## Exercise requirements
Copy only this: the line containing "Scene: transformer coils", the line containing "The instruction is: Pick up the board", and every line between them, exactly as written.

## Extracted records
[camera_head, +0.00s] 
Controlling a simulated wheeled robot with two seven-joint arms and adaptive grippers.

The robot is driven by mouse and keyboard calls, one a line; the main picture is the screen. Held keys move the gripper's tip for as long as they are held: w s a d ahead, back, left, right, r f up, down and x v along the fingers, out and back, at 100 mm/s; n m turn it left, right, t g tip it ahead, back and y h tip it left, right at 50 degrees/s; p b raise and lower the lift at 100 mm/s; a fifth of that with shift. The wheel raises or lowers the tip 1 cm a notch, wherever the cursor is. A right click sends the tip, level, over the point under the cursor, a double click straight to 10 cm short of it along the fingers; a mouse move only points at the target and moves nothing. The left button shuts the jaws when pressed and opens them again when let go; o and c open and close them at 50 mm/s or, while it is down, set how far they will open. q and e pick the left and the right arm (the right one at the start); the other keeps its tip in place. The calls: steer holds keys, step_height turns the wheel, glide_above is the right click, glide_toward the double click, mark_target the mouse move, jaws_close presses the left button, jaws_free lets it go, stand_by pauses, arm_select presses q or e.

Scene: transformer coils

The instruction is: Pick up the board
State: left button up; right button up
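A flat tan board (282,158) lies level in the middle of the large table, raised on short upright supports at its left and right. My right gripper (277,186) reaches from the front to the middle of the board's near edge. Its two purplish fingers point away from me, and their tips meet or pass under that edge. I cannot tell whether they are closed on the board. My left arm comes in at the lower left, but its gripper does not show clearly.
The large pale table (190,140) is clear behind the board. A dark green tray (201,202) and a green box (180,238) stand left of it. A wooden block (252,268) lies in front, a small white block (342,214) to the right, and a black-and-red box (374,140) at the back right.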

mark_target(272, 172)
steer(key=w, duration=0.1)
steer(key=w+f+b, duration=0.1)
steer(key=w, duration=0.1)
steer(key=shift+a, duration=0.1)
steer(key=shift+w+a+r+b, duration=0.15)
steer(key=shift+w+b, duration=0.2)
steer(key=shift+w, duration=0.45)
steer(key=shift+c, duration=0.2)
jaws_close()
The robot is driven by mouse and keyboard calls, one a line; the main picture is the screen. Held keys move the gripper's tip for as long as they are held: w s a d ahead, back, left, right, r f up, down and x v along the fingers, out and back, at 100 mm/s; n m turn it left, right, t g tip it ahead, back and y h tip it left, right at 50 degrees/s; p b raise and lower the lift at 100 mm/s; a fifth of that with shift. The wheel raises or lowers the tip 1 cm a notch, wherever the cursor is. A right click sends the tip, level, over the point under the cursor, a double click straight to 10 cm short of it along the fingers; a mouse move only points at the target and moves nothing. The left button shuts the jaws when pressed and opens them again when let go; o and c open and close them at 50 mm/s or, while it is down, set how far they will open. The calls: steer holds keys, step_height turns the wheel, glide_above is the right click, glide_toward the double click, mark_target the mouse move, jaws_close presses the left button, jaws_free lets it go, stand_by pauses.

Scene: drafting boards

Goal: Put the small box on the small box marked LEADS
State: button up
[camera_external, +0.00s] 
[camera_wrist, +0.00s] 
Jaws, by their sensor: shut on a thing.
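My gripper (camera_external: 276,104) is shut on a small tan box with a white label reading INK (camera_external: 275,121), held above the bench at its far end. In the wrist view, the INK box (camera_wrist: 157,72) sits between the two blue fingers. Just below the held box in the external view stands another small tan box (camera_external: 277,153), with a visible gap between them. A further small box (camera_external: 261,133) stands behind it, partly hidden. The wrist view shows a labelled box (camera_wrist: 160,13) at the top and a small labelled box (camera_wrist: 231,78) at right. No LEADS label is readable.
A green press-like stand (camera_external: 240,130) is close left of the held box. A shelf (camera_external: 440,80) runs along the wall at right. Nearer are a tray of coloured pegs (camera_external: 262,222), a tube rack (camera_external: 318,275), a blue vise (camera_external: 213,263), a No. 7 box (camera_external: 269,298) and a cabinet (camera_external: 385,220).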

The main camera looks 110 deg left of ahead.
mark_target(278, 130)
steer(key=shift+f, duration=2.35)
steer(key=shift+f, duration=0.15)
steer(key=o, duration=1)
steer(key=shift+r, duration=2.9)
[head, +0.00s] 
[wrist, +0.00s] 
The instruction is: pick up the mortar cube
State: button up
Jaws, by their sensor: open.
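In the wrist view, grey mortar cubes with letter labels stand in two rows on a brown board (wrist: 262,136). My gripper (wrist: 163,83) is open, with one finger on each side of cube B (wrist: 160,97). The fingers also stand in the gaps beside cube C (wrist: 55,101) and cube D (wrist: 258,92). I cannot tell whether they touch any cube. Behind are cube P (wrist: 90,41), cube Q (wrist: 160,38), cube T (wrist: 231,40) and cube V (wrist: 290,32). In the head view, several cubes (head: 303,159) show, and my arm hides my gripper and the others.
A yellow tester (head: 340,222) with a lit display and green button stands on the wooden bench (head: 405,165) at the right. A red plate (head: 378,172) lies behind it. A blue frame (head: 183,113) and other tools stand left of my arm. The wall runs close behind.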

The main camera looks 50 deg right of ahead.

## The output
Scene: transformer coils

The instruction is: Pick up the board

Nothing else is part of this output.